蒸気が通る配管の中では、凝縮された水蒸気が水に戻った液体「ドレン」が発生することがあります。蒸気は熱源として多く使われますが、配管内のドレンをそのままにしておくと、加熱ムラや加熱効率の低下が起こり、品質や生産性に悪影響を及ぼします。また、配管自体の腐食を招くこともあります。「スチームトラップ」はこうした問題を防ぐため、配管を流れる蒸気からドレンだけを自動的に排出してくれます。蒸気ではなく圧縮空気が通る配管で発生するドレンを排出するバルブは「エアトラップ」と呼ばれます。

スチームトラップ/エアトラップ

安全弁

工場などの配管・設備は、長短のパイプや継手、ポンプ、ボイラ、センサー・メーター類などに加え、ここまで紹介してきたさまざまな自動弁や手動弁で構成されています。工場を安全に操業するためには、それぞれの製品を正しく使い、メンテナンスも怠らないことが最低条件となりますが、万が一、何かの理由で配管・設備の圧力が異常に上昇した場合、爆発などの大事故を防ぐ最後の砦として作動するのが「安全弁」です。

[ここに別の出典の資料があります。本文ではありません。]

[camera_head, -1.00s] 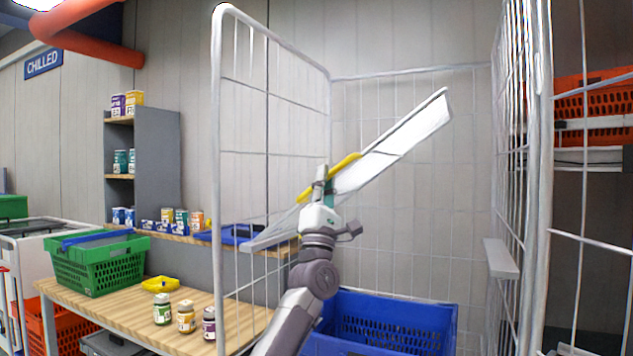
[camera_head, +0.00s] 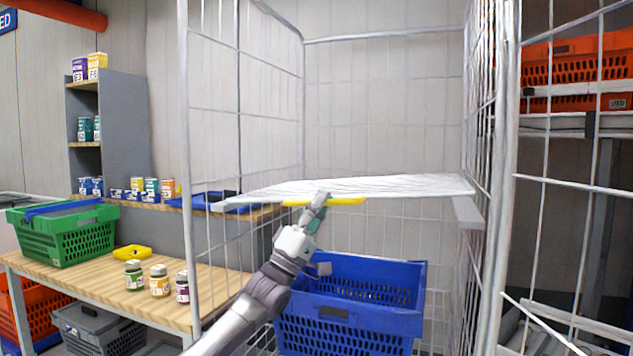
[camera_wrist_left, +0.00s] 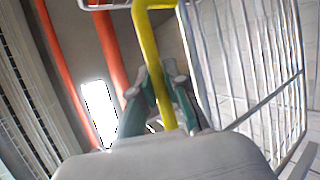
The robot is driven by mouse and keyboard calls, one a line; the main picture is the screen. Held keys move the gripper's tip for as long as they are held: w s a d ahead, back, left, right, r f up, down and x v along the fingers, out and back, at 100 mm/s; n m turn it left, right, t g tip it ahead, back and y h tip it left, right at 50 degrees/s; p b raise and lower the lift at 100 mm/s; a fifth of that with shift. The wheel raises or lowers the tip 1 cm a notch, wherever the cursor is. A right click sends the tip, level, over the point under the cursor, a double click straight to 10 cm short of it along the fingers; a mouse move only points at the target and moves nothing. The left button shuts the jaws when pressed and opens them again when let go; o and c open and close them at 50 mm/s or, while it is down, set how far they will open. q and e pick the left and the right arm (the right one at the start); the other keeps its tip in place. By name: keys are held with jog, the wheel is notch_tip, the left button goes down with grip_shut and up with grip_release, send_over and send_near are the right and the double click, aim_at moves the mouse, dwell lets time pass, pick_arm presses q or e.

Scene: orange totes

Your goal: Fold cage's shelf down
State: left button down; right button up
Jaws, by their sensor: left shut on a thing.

安全弁はボイラなどの圧力容器や配管の要所に設置され、圧力が所定の値を超えた時に自動的に開いて、外に圧力を逃がします。現在主流となっている「ばね式安全弁」は、圧力の高まりとともにバネを押し上げることで弁体が開く構造のもので、圧力を逃がし終わった後には、また自動で弁体が閉じるようになっています(ばね式以外にも、おもり式、てこ式などさまざまな構造があります)。上に「最後の砦」と書きましたが、安全弁が作動するような事態を起こさないことが大切です。